_Requirement_. Set down the whole listing verbatim.

═════ Supplied material ═════

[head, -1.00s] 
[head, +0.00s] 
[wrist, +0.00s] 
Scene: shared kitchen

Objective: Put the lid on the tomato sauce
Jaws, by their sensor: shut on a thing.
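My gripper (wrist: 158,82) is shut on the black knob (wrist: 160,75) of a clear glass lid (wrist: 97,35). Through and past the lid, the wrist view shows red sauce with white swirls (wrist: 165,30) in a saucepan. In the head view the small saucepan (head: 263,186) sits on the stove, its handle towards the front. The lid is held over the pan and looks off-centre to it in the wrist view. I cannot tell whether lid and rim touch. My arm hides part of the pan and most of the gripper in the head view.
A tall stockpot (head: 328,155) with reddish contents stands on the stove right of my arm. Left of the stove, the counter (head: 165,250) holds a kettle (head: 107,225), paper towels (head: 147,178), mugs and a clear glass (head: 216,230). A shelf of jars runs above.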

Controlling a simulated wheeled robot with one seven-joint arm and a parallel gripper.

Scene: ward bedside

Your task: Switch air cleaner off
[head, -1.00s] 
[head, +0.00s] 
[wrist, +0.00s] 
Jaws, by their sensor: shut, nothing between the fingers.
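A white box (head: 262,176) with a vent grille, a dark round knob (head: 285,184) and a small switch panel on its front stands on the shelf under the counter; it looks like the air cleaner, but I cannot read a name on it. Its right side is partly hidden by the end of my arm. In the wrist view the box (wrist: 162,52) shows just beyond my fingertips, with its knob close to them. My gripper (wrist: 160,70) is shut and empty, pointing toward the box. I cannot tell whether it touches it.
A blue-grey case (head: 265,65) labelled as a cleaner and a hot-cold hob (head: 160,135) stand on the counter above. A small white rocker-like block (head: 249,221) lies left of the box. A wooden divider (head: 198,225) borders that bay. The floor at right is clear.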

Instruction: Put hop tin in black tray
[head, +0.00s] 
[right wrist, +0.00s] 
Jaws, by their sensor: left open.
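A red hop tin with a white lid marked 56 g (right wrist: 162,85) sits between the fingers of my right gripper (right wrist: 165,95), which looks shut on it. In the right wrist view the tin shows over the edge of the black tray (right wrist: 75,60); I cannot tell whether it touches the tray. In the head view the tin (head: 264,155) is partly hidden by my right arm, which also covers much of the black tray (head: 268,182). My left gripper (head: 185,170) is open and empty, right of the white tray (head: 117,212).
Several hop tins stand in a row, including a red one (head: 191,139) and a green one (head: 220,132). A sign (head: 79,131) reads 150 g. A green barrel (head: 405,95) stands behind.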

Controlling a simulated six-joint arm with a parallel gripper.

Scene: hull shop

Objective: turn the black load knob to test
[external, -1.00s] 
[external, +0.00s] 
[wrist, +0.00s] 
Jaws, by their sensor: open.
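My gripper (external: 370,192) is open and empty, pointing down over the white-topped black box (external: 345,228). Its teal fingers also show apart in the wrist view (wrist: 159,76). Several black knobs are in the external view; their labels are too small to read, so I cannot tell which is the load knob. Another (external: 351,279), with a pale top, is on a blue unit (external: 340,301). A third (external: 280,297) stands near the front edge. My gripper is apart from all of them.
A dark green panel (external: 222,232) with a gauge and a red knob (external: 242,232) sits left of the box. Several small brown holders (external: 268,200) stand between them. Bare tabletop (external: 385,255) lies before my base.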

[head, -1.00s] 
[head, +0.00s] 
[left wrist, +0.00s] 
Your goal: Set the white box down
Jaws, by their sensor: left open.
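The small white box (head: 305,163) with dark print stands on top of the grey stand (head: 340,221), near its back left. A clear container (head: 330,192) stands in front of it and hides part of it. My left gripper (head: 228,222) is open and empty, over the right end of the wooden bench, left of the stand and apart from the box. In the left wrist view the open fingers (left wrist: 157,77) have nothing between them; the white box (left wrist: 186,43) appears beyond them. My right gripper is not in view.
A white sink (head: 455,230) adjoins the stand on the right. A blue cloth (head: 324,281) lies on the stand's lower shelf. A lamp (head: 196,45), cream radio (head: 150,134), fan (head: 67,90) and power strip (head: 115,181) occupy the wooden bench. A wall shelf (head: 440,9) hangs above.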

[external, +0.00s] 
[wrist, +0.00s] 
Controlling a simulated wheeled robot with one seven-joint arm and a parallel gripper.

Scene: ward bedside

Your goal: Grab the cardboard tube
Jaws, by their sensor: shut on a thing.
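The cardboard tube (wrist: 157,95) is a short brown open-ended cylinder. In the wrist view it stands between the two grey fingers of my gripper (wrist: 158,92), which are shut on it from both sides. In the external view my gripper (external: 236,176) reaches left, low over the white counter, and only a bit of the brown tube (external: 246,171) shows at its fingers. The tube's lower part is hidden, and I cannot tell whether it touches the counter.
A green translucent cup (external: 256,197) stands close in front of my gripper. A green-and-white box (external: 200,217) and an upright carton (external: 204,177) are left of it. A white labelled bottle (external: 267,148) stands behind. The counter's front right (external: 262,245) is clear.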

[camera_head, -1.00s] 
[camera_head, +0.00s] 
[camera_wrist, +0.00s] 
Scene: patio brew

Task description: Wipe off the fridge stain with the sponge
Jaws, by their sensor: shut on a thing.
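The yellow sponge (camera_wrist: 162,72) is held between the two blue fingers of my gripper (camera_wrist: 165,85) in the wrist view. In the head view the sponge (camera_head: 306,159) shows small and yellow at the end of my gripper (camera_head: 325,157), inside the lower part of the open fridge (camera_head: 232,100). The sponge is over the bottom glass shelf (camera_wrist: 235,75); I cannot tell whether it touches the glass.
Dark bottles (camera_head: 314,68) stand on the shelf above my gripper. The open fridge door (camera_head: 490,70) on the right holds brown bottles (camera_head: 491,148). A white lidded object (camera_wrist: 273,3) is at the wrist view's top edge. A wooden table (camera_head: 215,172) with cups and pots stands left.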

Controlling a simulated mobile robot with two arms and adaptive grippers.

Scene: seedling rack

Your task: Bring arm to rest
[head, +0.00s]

═════

_The completed task_.
[head, -1.00s] 
[head, +0.00s] 
[wrist, +0.00s] 
Scene: shared kitchen

Objective: Put the lid on the tomato sauce
Jaws, by their sensor: shut on a thing.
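My gripper (wrist: 158,82) is shut on the black knob (wrist: 160,75) of a clear glass lid (wrist: 97,35). Through and past the lid, the wrist view shows red sauce with white swirls (wrist: 165,30) in a saucepan. In the head view the small saucepan (head: 263,186) sits on the stove, its handle towards the front. The lid is held over the pan and looks off-centre to it in the wrist view. I cannot tell whether lid and rim touch. My arm hides part of the pan and most of the gripper in the head view.
A tall stockpot (head: 328,155) with reddish contents stands on the stove right of my arm. Left of the stove, the counter (head: 165,250) holds a kettle (head: 107,225), paper towels (head: 147,178), mugs and a clear glass (head: 216,230). A shelf of jars runs above.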

Controlling a simulated wheeled robot with one seven-joint arm and a parallel gripper.

Scene: ward bedside

Your task: Switch air cleaner off
[head, -1.00s] 
[head, +0.00s] 
[wrist, +0.00s] 
Jaws, by their sensor: shut, nothing between the fingers.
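A white box (head: 262,176) with a vent grille, a dark round knob (head: 285,184) and a small switch panel on its front stands on the shelf under the counter; it looks like the air cleaner, but I cannot read a name on it. Its right side is partly hidden by the end of my arm. In the wrist view the box (wrist: 162,52) shows just beyond my fingertips, with its knob close to them. My gripper (wrist: 160,70) is shut and empty, pointing toward the box. I cannot tell whether it touches it.
A blue-grey case (head: 265,65) labelled as a cleaner and a hot-cold hob (head: 160,135) stand on the counter above. A small white rocker-like block (head: 249,221) lies left of the box. A wooden divider (head: 198,225) borders that bay. The floor at right is clear.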

Instruction: Put hop tin in black tray
[head, +0.00s] 
[right wrist, +0.00s] 
Jaws, by their sensor: left open.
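A red hop tin with a white lid marked 56 g (right wrist: 162,85) sits between the fingers of my right gripper (right wrist: 165,95), which looks shut on it. In the right wrist view the tin shows over the edge of the black tray (right wrist: 75,60); I cannot tell whether it touches the tray. In the head view the tin (head: 264,155) is partly hidden by my right arm, which also covers much of the black tray (head: 268,182). My left gripper (head: 185,170) is open and empty, right of the white tray (head: 117,212).
Several hop tins stand in a row, including a red one (head: 191,139) and a green one (head: 220,132). A sign (head: 79,131) reads 150 g. A green barrel (head: 405,95) stands behind.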

Controlling a simulated six-joint arm with a parallel gripper.

Scene: hull shop

Objective: turn the black load knob to test
[external, -1.00s] 
[external, +0.00s] 
[wrist, +0.00s] 
Jaws, by their sensor: open.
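My gripper (external: 370,192) is open and empty, pointing down over the white-topped black box (external: 345,228). Its teal fingers also show apart in the wrist view (wrist: 159,76). Several black knobs are in the external view; their labels are too small to read, so I cannot tell which is the load knob. Another (external: 351,279), with a pale top, is on a blue unit (external: 340,301). A third (external: 280,297) stands near the front edge. My gripper is apart from all of them.
A dark green panel (external: 222,232) with a gauge and a red knob (external: 242,232) sits left of the box. Several small brown holders (external: 268,200) stand between them. Bare tabletop (external: 385,255) lies before my base.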

[head, -1.00s] 
[head, +0.00s] 
[left wrist, +0.00s] 
Your goal: Set the white box down
Jaws, by their sensor: left open.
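The small white box (head: 305,163) with dark print stands on top of the grey stand (head: 340,221), near its back left. A clear container (head: 330,192) stands in front of it and hides part of it. My left gripper (head: 228,222) is open and empty, over the right end of the wooden bench, left of the stand and apart from the box. In the left wrist view the open fingers (left wrist: 157,77) have nothing between them; the white box (left wrist: 186,43) appears beyond them. My right gripper is not in view.
A white sink (head: 455,230) adjoins the stand on the right. A blue cloth (head: 324,281) lies on the stand's lower shelf. A lamp (head: 196,45), cream radio (head: 150,134), fan (head: 67,90) and power strip (head: 115,181) occupy the wooden bench. A wall shelf (head: 440,9) hangs above.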

[external, +0.00s] 
[wrist, +0.00s] 
Controlling a simulated wheeled robot with one seven-joint arm and a parallel gripper.

Scene: ward bedside

Your goal: Grab the cardboard tube
Jaws, by their sensor: shut on a thing.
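The cardboard tube (wrist: 157,95) is a short brown open-ended cylinder. In the wrist view it stands between the two grey fingers of my gripper (wrist: 158,92), which are shut on it from both sides. In the external view my gripper (external: 236,176) reaches left, low over the white counter, and only a bit of the brown tube (external: 246,171) shows at its fingers. The tube's lower part is hidden, and I cannot tell whether it touches the counter.
A green translucent cup (external: 256,197) stands close in front of my gripper. A green-and-white box (external: 200,217) and an upright carton (external: 204,177) are left of it. A white labelled bottle (external: 267,148) stands behind. The counter's front right (external: 262,245) is clear.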

[camera_head, -1.00s] 
[camera_head, +0.00s] 
[camera_wrist, +0.00s] 
Scene: patio brew

Task description: Wipe off the fridge stain with the sponge
Jaws, by their sensor: shut on a thing.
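The yellow sponge (camera_wrist: 162,72) is held between the two blue fingers of my gripper (camera_wrist: 165,85) in the wrist view. In the head view the sponge (camera_head: 306,159) shows small and yellow at the end of my gripper (camera_head: 325,157), inside the lower part of the open fridge (camera_head: 232,100). The sponge is over the bottom glass shelf (camera_wrist: 235,75); I cannot tell whether it touches the glass.
Dark bottles (camera_head: 314,68) stand on the shelf above my gripper. The open fridge door (camera_head: 490,70) on the right holds brown bottles (camera_head: 491,148). A white lidded object (camera_wrist: 273,3) is at the wrist view's top edge. A wooden table (camera_head: 215,172) with cups and pots stands left.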

Controlling a simulated mobile robot with two arms and adaptive grippers.

Scene: seedling rack

Your task: Bring arm to rest
[head, +0.00s]

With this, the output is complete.